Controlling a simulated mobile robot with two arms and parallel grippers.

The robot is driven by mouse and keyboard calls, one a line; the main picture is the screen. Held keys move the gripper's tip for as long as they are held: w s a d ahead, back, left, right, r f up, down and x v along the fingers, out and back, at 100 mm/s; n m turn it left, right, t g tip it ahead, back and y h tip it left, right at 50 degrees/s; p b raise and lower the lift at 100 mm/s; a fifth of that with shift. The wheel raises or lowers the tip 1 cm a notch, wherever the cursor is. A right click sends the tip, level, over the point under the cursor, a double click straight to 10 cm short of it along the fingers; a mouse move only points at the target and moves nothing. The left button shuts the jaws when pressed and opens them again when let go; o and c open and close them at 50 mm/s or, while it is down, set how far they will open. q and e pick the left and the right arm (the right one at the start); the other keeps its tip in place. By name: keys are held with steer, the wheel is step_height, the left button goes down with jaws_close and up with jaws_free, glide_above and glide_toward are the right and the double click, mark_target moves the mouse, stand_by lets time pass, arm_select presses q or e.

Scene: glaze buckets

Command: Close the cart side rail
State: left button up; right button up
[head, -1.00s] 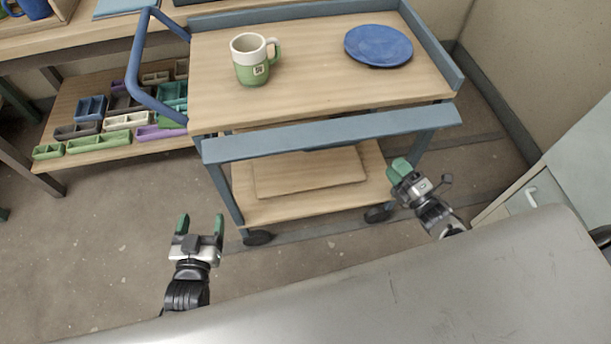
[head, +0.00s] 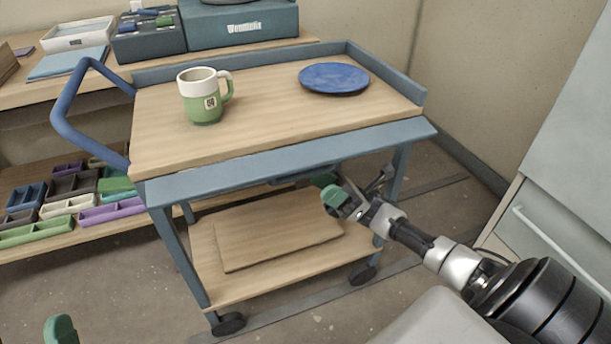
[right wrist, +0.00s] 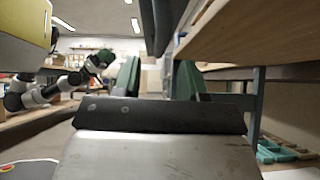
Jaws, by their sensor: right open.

CHALLENGE:
Using the listing above, copy exactly the lines from the one that contains "Command: Close the cart side rail" through its last line, both included, but not the pictures.

EXPECTED ANSWER:
Command: Close the cart side rail
State: left button up; right button up
[head, -1.00s] 
[head, +0.00s] 
[right wrist, +0.00s] 
Jaws, by their sensor: right open.

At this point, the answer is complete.